Dimension des Stadtschlosswiederaufbaus

  • ^naja, natürlich ist es ein Totalverlust. Da wurde lediglich ein ähnlicher Bau ans Märkische Ufer gesetzt und dann Ermelerhaus genannt, warum auch immer. Die paar gesicherten Elemente wurden dann später auch noch in anderen Objekten verwurstet (z.B. im Ephraimpalais). Ich seh da wenig Unterschied zu Nussbaum oder Gerichtslaube im Nikolaiviertel...


    oder das (bald wieder) unweit gelegene Stadtschloss?!

  • Hohenzollernschloss

    "Stadtschloss" ist in der Tat mißverständlich.
    Der Begriff ist das Gegenstück zu "Landschloss" oder "Sommerschloß", was dann wieder zu einem "Winterpalast" führt.
    Sinn macht die bezeichnung z.B. in Potsdam, wo das "Neue Palais" hauptsächlich im Sommer genutzt wurde, während im Winter die Nähe zur Innenstadt gesucht wurde.


    Das Berliner Schloss aber war 500 Jahre DER Palast der Hohenzollern und Regierungssitz.
    Es war das Machtzentrum Preußens und später des zweiten Reiches.
    Es nur als "Stadtschloß" zu bezeichnen ist eine Untertreibung!

  • @
    Ich möchte zunächst einmal den ganzen fleißigen Fotografen danken, die uns immer so aktuell mit Fotomaterial versorgen:lach:


    Wenn ich mir das Projekt nun betrachte, dann muss ich sagen, dass nun auch dem größten Kritiker so langsam dämmern muss, dass der Wiederaufbau des Stadtschlosses die einzig richtige Entscheidung war.
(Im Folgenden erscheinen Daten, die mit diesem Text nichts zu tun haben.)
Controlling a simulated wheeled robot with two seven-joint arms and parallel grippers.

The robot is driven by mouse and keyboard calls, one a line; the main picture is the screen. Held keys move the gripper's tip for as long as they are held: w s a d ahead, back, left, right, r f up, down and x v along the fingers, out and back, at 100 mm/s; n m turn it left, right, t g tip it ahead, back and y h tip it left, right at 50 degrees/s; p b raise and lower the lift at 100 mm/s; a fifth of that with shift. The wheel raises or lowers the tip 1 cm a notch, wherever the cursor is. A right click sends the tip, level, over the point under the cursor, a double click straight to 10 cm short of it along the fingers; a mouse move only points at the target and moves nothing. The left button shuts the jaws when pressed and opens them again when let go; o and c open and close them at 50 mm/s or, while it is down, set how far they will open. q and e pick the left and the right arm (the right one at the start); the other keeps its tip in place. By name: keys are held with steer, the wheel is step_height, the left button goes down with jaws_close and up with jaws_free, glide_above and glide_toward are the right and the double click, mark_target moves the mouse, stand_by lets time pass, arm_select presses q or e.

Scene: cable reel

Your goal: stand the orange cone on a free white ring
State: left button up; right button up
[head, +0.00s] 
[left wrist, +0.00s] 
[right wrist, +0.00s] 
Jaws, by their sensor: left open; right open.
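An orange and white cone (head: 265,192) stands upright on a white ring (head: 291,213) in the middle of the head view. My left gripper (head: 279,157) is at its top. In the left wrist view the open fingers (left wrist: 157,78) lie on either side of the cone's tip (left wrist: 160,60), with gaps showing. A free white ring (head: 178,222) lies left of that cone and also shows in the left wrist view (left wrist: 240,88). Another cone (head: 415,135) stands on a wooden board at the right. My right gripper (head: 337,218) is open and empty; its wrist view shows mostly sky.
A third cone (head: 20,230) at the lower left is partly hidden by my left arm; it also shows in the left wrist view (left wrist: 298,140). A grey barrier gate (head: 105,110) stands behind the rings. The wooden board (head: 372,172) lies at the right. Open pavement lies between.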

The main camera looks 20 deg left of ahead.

Die Korrespondenz und die vielschichtigen Beziehungen des Schlosses zu den umgebenden Bauten werden immer deutlicher und machen bewusst, wie sehr der Baukörper im Stadtgefüge gefehlt hat.


    Trotz der beachtlichen Ausmaße passt sich der Bau dabei doch bemerkenswert gut ein und zeigt, wie sensibel die vergangenen Generationen doch ein bemerkenswert gut aufeinander abgestimmtes Bezugssystem geschaffen haben, eine Eigenschaft, die heute leider nicht immer mehr gegeben ist.


    Auch setzt das Schloss den zwingend nötigen Kontrapunkt zum Dom, der alleinstehend doch etwas fehl geraten wirkt, es zeigt aber auch, wie stark die Gebäude eben aufeinander ausgerichtet waren. Die Kuppel des Schlosses wird die entsprechende Wirkung noch vergrößern.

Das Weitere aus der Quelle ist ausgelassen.